A "day one" bug is simply a bug that has been around a long time (day one being the software's creation date), as compared to a "regression", or recently introduced bug. When analyzing a problem which has just been reported for the first time, it is general practice to focus on recent changes to the software as the most likely source of the problem. Some bugs however, lead a charmed life and lay dormant for years (or even decades) without being noticed. In my experience as a developer, day one bugs generally are masked by other software that repairs the damage or prevents the bug from being exercised; seemingly unrelated changes can remove one of these "compensating factors" which allow the original bug to finally manifest and be noticed. I found a bug in 2012 in code that I wrote in 1986 and which had processed billions if not trillions of transactions at hundreds of installations before its first crash.
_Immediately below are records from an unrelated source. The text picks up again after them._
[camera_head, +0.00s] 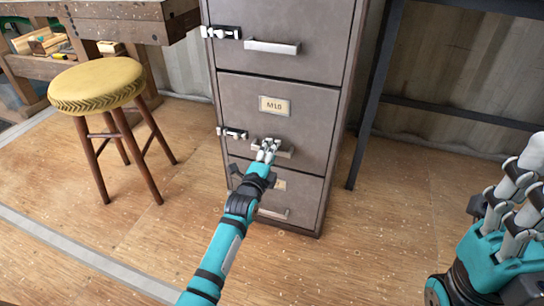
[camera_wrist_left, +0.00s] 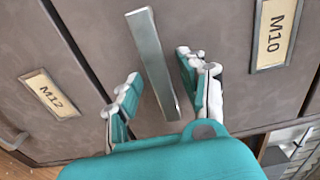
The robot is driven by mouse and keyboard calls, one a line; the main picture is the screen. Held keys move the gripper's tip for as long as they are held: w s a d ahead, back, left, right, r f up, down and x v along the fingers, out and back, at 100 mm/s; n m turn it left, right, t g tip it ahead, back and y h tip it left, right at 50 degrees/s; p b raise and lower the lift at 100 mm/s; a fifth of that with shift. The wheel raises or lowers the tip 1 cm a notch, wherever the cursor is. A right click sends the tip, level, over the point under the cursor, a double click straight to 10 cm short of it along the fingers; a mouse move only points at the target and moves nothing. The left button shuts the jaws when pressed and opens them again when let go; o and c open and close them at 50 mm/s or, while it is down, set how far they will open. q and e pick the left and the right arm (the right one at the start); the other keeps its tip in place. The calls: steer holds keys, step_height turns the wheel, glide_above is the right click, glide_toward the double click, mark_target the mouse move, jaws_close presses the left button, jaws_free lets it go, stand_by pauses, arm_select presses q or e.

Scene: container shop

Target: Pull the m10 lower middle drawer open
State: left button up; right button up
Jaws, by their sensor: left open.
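The M10 drawer (camera_head: 312,118) is in the grey metal cabinet, and its front looks flush and shut. Its M10 label (camera_head: 275,106) also shows in the left wrist view (camera_wrist_left: 274,32). My left gripper (camera_head: 268,150) is at the drawer's bar handle (camera_head: 287,153), covering part of it in the head view. In the left wrist view my left gripper (camera_wrist_left: 160,72) is open, with the handle (camera_wrist_left: 151,55) between its fingers and gaps on both sides. My right gripper (camera_head: 510,205) is at the right edge, away from the cabinet; its finger spacing is unclear.
Another drawer (camera_head: 290,30) is above, and the M12 drawer (camera_wrist_left: 35,110) is below; both look shut. White-and-black latches (camera_head: 222,32) sit at the cabinet's left edge. A yellow stool (camera_head: 98,84) stands left. Wooden floor (camera_head: 120,235) in front is clear.

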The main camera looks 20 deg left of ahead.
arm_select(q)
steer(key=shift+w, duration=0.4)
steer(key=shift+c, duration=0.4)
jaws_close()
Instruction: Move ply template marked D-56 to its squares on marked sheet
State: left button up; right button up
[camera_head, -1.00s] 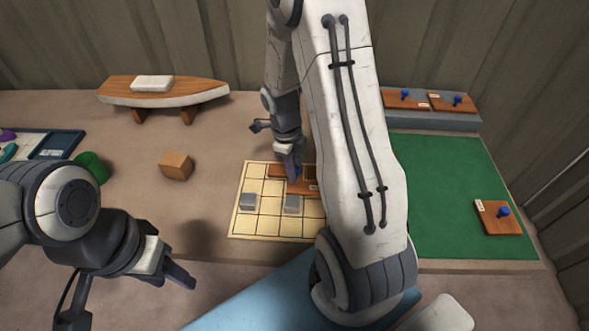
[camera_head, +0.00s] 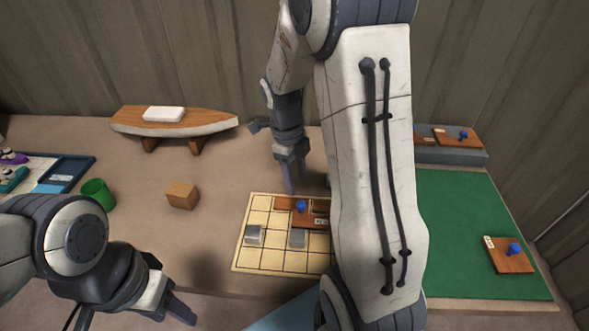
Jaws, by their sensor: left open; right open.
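A brown ply template (camera_head: 309,221) with a blue knob and a small pale label lies on the marked sheet (camera_head: 262,258), over squares at its back edge. I cannot read the label, and my right arm hides its right part. My right gripper (camera_head: 291,178) is open and empty, just behind and above the template, apart from its blue knob. My left gripper (camera_head: 180,306) is open and empty at the front left, away from the sheet. Other templates lie on the green mat (camera_head: 455,225) at right and on the grey ledge (camera_head: 478,156) behind it.
Two grey blocks (camera_head: 255,235) stand on the sheet. A wooden block (camera_head: 183,195), a green cup (camera_head: 98,194) and a blue tray (camera_head: 68,174) are at left. A boat-shaped board (camera_head: 190,121) on supports stands behind. Bench between wooden block and sheet is clear.

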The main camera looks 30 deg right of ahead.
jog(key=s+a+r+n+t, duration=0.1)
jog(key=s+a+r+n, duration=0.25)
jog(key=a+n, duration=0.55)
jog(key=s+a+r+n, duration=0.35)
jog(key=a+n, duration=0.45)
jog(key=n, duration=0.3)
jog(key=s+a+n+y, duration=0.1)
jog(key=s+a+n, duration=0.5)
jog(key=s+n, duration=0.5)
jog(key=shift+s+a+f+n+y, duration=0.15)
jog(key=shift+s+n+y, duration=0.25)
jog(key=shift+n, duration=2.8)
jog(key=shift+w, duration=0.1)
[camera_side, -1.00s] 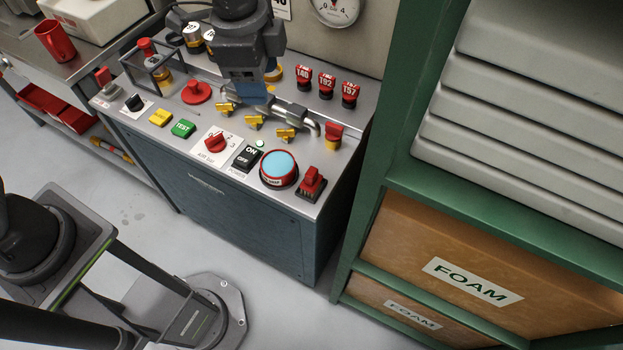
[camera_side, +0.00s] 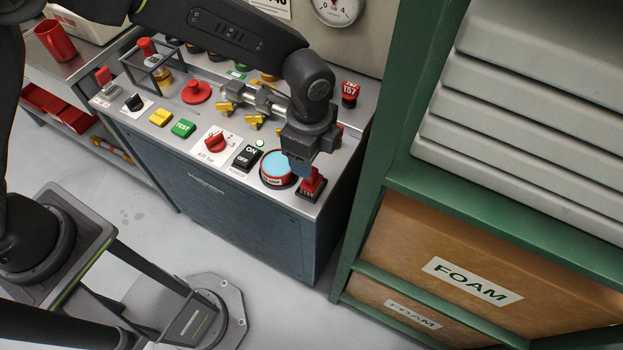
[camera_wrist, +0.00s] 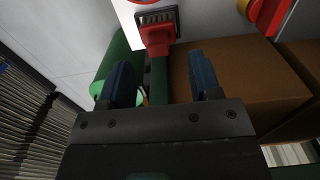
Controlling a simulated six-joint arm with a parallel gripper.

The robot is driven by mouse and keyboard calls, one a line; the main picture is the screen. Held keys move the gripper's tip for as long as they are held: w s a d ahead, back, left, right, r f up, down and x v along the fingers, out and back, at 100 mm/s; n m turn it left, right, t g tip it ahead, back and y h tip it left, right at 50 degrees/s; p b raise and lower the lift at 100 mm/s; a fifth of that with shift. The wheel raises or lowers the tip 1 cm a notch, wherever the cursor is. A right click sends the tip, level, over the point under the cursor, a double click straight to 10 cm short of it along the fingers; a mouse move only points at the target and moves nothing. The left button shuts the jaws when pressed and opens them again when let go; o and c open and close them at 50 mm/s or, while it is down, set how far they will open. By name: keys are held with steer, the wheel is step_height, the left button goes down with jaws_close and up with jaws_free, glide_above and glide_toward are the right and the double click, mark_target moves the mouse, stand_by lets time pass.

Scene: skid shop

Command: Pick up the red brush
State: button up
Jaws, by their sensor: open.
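An ON/OFF switch (camera_side: 247,157) and a red rotary knob (camera_side: 214,142) lie farther left. A green shelf frame (camera_side: 385,170) with FOAM boxes (camera_side: 480,265) stands right of the console.

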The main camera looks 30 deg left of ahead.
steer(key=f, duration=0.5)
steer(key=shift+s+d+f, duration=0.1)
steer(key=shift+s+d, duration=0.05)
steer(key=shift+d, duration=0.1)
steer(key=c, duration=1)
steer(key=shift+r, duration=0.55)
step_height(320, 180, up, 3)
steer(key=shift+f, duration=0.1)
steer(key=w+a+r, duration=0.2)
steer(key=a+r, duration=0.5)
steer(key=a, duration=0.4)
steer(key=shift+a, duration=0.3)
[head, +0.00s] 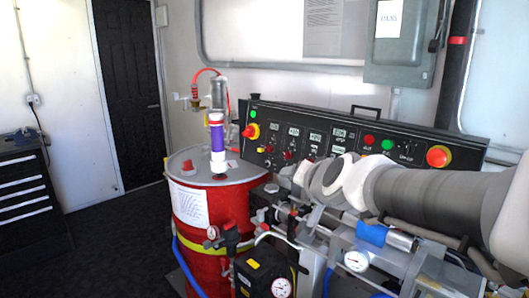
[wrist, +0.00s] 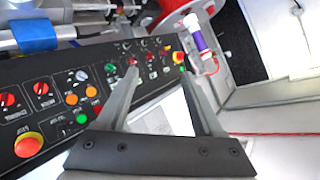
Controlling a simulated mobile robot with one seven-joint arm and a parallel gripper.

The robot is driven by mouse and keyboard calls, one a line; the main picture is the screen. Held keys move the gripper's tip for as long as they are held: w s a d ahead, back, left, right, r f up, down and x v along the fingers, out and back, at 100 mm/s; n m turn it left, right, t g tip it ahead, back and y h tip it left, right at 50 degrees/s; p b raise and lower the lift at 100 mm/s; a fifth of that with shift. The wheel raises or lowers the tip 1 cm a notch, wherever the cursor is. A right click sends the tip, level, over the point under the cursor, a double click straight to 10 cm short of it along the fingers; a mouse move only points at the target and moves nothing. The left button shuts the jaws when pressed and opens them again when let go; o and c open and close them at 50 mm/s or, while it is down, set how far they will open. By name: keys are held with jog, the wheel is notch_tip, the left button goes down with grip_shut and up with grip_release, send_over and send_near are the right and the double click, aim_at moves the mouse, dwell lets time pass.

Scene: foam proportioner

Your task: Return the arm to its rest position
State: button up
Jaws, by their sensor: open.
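My gripper (wrist: 158,73) shows in the wrist view with its two fingers apart and nothing between them. Its fingers overlap the black control panel (wrist: 75,95) in the picture; I cannot tell how far off the panel is. In the head view my arm (head: 420,200) reaches in from the right, in front of the panel (head: 310,120) and above the pipework. Its white and dark grey links show, but the gripper cannot be made out clearly there.
A red drum (head: 215,215) stands left of my arm, with a purple-and-white cylinder (head: 217,140) upright over its lid. Pumps, gauges and a blue-sleeved pipe (head: 371,234) crowd the space below my arm. A grey wall box (head: 402,40) hangs behind. The floor at left (head: 115,240) is clear.

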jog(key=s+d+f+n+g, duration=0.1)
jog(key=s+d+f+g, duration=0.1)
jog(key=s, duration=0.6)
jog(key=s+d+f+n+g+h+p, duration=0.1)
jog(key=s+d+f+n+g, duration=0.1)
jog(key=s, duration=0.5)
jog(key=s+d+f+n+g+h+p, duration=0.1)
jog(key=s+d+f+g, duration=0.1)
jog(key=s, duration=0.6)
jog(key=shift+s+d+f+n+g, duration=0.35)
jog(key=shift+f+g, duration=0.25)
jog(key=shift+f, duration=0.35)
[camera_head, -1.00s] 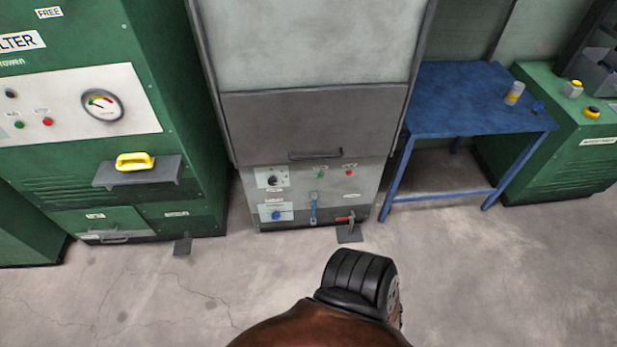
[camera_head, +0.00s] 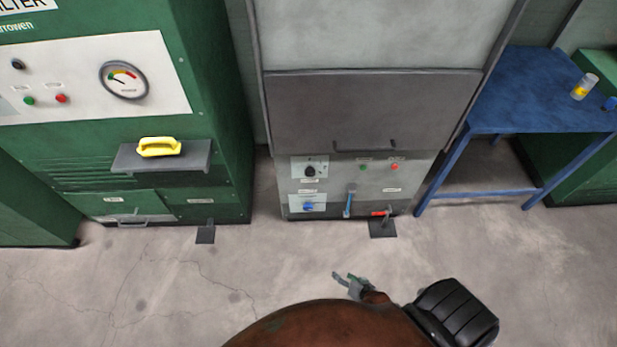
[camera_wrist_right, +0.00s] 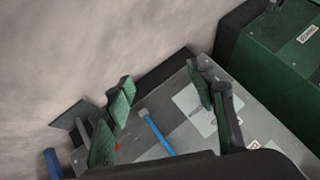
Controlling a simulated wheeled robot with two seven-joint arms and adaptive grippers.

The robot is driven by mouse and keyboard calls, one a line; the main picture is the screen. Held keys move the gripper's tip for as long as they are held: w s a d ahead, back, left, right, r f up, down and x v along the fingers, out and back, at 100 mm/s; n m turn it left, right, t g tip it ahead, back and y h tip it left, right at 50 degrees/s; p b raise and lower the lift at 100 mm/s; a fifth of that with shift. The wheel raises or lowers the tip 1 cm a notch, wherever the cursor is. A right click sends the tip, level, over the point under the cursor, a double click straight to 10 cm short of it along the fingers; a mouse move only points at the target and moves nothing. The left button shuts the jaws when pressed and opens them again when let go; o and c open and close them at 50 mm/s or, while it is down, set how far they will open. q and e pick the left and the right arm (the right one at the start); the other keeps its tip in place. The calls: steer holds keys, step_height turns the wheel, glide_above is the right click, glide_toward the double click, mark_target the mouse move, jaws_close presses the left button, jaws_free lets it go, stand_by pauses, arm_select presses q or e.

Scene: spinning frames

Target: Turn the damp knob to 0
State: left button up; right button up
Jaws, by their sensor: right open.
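A black knob (camera_head: 310,171) sits on a white plate at the upper left of the grey cabinet's lower panel. A blue knob (camera_head: 308,207) sits on another plate below it. Their lettering is too small to read, so I cannot tell which one is the damp knob. My right gripper (camera_head: 346,277) is open and empty, in front of the panel and apart from both knobs. In the right wrist view its green-padded fingers (camera_wrist_right: 160,84) spread in front of the tilted panel, with one finger covering part of a white plate (camera_wrist_right: 190,108). My left gripper is out of view.
Green (camera_head: 363,167) and red (camera_head: 395,167) buttons are above. A green machine (camera_head: 222,120) stands left, a blue table (camera_head: 530,95) right. The floor in front is clear.

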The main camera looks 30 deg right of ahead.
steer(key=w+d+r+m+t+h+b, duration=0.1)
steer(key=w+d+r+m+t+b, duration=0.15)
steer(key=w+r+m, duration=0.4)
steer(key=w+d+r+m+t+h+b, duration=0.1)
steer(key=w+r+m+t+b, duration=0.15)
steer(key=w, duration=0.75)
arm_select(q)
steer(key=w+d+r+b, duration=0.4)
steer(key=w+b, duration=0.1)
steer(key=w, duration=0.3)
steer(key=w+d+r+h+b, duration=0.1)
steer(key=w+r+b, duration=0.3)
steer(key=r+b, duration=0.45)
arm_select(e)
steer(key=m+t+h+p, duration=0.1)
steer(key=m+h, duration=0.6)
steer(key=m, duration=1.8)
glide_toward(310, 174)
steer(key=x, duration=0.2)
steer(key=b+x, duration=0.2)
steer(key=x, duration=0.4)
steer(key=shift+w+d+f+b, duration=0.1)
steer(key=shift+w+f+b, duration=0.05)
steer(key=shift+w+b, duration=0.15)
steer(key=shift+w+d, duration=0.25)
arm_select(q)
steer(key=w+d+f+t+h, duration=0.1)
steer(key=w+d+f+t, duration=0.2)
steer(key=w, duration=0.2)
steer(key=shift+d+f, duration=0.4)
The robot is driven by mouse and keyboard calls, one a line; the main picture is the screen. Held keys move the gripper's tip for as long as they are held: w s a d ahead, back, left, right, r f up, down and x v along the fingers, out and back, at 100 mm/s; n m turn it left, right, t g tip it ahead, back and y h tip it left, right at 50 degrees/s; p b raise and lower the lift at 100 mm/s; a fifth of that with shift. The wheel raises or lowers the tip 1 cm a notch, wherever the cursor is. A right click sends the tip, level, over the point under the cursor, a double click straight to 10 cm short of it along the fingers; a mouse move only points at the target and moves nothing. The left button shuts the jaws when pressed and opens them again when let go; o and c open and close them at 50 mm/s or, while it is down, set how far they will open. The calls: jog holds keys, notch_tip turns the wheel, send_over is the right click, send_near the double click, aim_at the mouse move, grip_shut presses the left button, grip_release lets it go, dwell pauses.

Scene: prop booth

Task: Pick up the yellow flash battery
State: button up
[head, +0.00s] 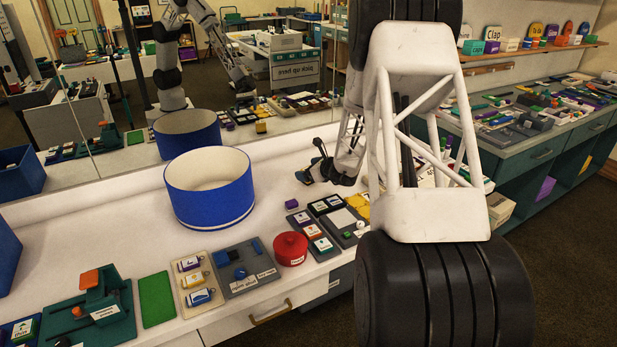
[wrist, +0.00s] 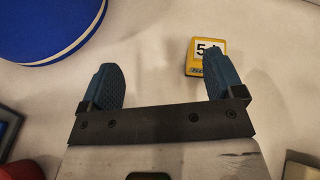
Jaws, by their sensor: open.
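The yellow battery (wrist: 206,57) shows in the wrist view as a small yellow block with a white label bearing a "5". It lies on the white counter, just beyond the tip of my gripper's right finger. My gripper (wrist: 163,84) is open, with two blue textured fingers and nothing but counter between them. In the head view my gripper (head: 314,170) is low over the counter, right of the large blue drum. My arm appears to hide the battery there; a small yellow block (head: 261,127) shows in the mirror.
The blue drum (head: 210,205) stands left of my gripper; its edge also shows in the wrist view (wrist: 45,30). A red lidded pot (head: 291,249), a grey tray (head: 243,268) and a green mat (head: 156,299) lie nearer the front edge. Bare counter lies between drum and gripper.

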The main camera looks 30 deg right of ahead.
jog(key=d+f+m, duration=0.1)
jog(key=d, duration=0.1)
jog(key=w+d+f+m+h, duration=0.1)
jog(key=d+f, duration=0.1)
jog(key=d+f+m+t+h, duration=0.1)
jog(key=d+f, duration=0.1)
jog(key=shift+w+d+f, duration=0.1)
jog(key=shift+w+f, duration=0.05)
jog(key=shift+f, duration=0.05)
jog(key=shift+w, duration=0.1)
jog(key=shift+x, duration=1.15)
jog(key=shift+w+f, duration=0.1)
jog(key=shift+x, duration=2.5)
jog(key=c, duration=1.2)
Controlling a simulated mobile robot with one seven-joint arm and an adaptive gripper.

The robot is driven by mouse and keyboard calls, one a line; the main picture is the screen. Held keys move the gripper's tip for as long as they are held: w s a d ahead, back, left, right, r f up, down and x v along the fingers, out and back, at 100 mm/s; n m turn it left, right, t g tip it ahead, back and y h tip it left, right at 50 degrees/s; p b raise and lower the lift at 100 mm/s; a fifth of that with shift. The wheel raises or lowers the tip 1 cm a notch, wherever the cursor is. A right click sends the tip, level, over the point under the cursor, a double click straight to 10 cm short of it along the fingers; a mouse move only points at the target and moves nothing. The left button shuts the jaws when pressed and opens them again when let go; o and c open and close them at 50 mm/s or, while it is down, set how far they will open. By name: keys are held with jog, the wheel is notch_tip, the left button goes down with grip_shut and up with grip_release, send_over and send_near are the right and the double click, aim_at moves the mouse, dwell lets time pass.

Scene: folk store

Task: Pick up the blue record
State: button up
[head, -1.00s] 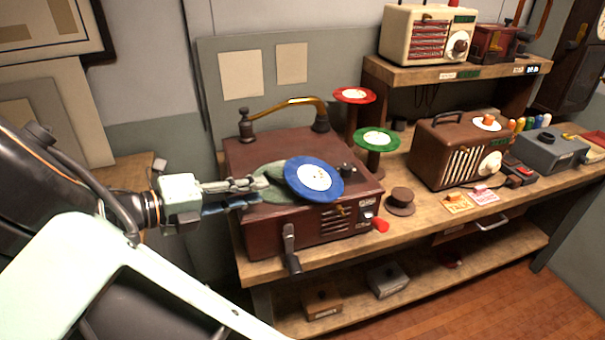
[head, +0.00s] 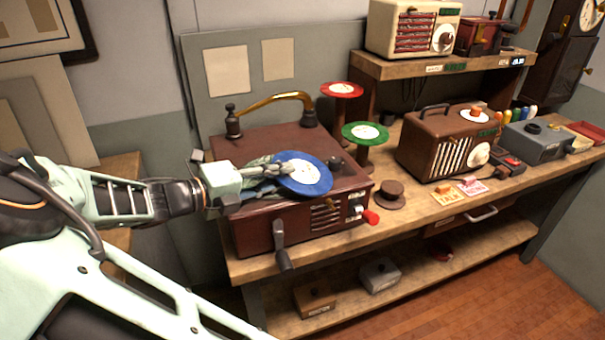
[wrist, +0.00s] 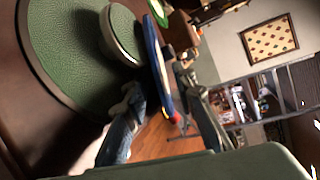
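The blue record (head: 304,180), with a white label, sits tilted above the green turntable of the wooden record player (head: 262,218). In the wrist view the record (wrist: 157,62) is seen nearly edge-on, beside a small raised green-topped disc (wrist: 120,35). My gripper (head: 280,178) is at the record's left edge, with one finger over its upper face. In the wrist view my gripper (wrist: 162,100) is open, with the record's edge between its fingers. The grey finger lies close to the record, and whether it touches is unclear. A gap shows to the other finger.
A red record (head: 342,89) and a green record (head: 365,132) sit on stands behind the player. A brass tone arm (head: 275,100) arches over its back. A brown radio (head: 445,145) stands to the right. A crank (head: 281,245) sticks out in front.

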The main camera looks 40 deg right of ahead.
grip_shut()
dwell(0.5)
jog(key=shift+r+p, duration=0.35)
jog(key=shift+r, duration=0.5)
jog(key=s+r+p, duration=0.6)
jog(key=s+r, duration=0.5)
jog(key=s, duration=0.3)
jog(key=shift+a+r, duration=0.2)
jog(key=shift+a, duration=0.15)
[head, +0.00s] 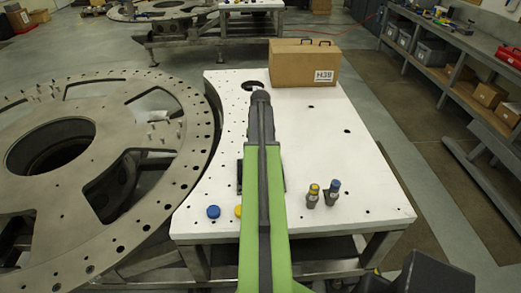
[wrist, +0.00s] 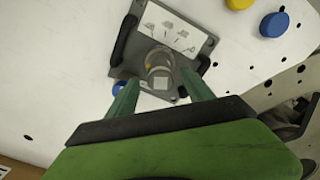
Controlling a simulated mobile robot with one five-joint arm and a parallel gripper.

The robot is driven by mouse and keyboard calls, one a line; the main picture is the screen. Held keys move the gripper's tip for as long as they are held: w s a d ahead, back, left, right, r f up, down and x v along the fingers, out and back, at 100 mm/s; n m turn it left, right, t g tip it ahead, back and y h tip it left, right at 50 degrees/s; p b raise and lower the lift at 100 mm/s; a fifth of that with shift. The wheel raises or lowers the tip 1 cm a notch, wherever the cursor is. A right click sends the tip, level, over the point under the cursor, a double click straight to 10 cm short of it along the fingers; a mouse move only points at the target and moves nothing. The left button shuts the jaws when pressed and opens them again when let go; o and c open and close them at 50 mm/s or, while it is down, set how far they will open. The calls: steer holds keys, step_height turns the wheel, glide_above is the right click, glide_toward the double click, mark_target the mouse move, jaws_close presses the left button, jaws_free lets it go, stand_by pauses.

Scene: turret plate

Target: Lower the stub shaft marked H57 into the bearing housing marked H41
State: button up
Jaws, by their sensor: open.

I spent several days convincing myself (by constructing elaborate tests) that the bug was truly day one.

The term "zero day" is totally unrelated to the much older "day one".


Ask the person who used the expression. It is not widely-enough used for a generally-agreed-upon definition to exist.

A "zero day exploit" is a security exploit that the developer of the software (or the security community in general) has known about for 0 days (i.e. not yet) so that there can't be a fix. Extrapolating from that, a "one day exploit" would be one that has become publically known today, so if the developer and the users act fast, a few systems may already be patched.

But that extrapolation is not necessarily correct, the expression may not have anything to do with zero-day exploits. Brian's answer actually sounds more likely. Which leads us back to my first paragraph.